If you render the scene at this point, it will show trees, but the land, water, and sky will look flat. We'll modify the heightfield instruction block near the top of the file to use the texture bitmap we created in step 2. Below is how the block should read:

height_field
{
  tga "island.tga" // Your elevation TGA filename may differ
  smooth
  texture
  {
    pigment
    { 
      image_map 
      {
        // Your texture bitmap filename may differ
        tga "island_texture.tga" map_type 0 interpolate 2 once
      }
      rotate x*90 // lay X-Y image map down onto X-Z height field plane
    }
  }
  finish { ambient .2 }
  // The next two lines may be different in your case
  translate <-.5, 0.034, -.5>
  scale <127.000, 42.591, 127.000>
}

How about the sky and the water? In our case, we went with the following:

// Our water is a modified version of Robert Becraft's river surface example
// described in his February 22/99 c.g.r.r. posting.
plane
{
  y, 13
  texture
  {
    pigment { color rgb < 0.3, 0.3, 0.7 > }
    normal { bumps 0.2 scale < .5, 0.25, 0.15 > }
    finish { phong 1 reflection 1.0 ambient 0.2 diffuse 0.2 specular 1.0 }
  }
  translate < 0, .20 , 0 >
} 
// Our sky is just a sky sphere with a light blue to dark blue gradient.
sky_sphere
{
  pigment
  {
    gradient y
    color_map
    {
      [0.00 color rgb <.6,.6,1> ]
      [0.05 color rgb <.5,.5,1> ]
      [1.00 color rgb <0.2,0.2,1.0> ]
    }
  }
}

 


Step 7: Render

In POV-Ray, choose a rendering window size, and press Alt-G to render the scene.

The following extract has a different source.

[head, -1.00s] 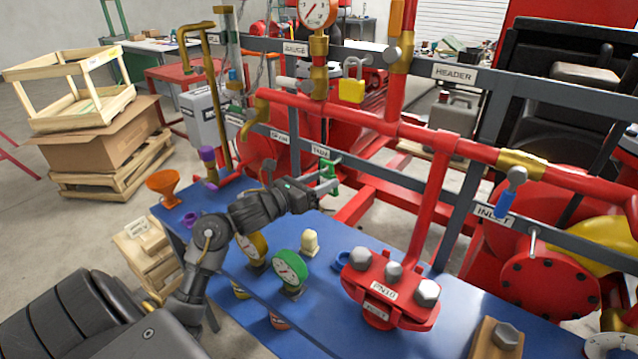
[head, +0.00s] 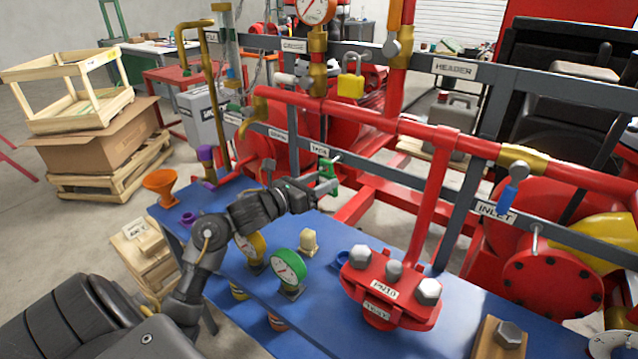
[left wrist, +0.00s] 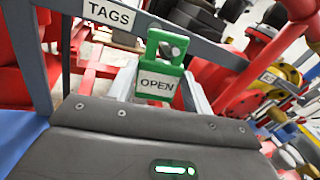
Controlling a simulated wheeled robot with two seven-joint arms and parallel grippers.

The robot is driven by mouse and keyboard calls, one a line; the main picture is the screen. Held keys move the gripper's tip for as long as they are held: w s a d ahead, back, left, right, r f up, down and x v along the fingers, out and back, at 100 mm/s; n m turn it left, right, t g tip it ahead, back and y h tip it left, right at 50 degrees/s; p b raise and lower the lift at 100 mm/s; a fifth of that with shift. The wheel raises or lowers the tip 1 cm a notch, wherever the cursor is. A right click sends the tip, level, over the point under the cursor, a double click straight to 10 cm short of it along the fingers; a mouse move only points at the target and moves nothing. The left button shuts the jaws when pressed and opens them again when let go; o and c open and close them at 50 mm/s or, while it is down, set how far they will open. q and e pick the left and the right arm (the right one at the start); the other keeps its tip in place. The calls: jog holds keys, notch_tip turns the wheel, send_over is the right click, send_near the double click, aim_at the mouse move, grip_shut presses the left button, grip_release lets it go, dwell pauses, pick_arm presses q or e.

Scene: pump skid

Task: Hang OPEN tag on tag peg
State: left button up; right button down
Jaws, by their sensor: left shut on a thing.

As with all scenes, some tweaking of the light source and object surface attributes (ambience, specularity, texture, etc.) may be needed to get everything perfect.

Once you've got things looking right, simply change the FILTER_PCT variable to include any missing trees, and render the final image. The examples here were done at 640 x 480, antialiased.

And here's our first result.

It was predominantly blue, so to soften it further we added some fog (see below).

Here's our second version with fog added. The extra code is simply:

    fog
    {
      fog_type 1
      distance 200
      color <.85,.9,1>
    }
	

The third version uses gforge-style bump mapping for both the heightfield and the water. The trees have also been filtered to cull those below the water level.

Click here to see the full-size image.

Here, we used a fractal plasma bump map and the Superpatch version of POV 3.1a to do some slope-based coloring. The trees' rotation angle around the Z axis was jittered slightly to increase their naturalness. Finally, the image was despeckled, sharpened, and given a slight contrast boost.

Click here to see the full-size image.

This version was done by having Terragen generate the imagemap which was then mapped on the heightfield's vertical axis to lend a stratified look. The light source was moved to make the land and trees cast shadows, and the shoreline was darkened in a bitmap editor. The trees were spun around their Y axes randomly, and lighter versions were added.

Click here to see the full-size image.

Trees are not the only objects that can be placed around, of course. With some simple changes to the code in step 6, rocks, bushes, and other types of trees could be added.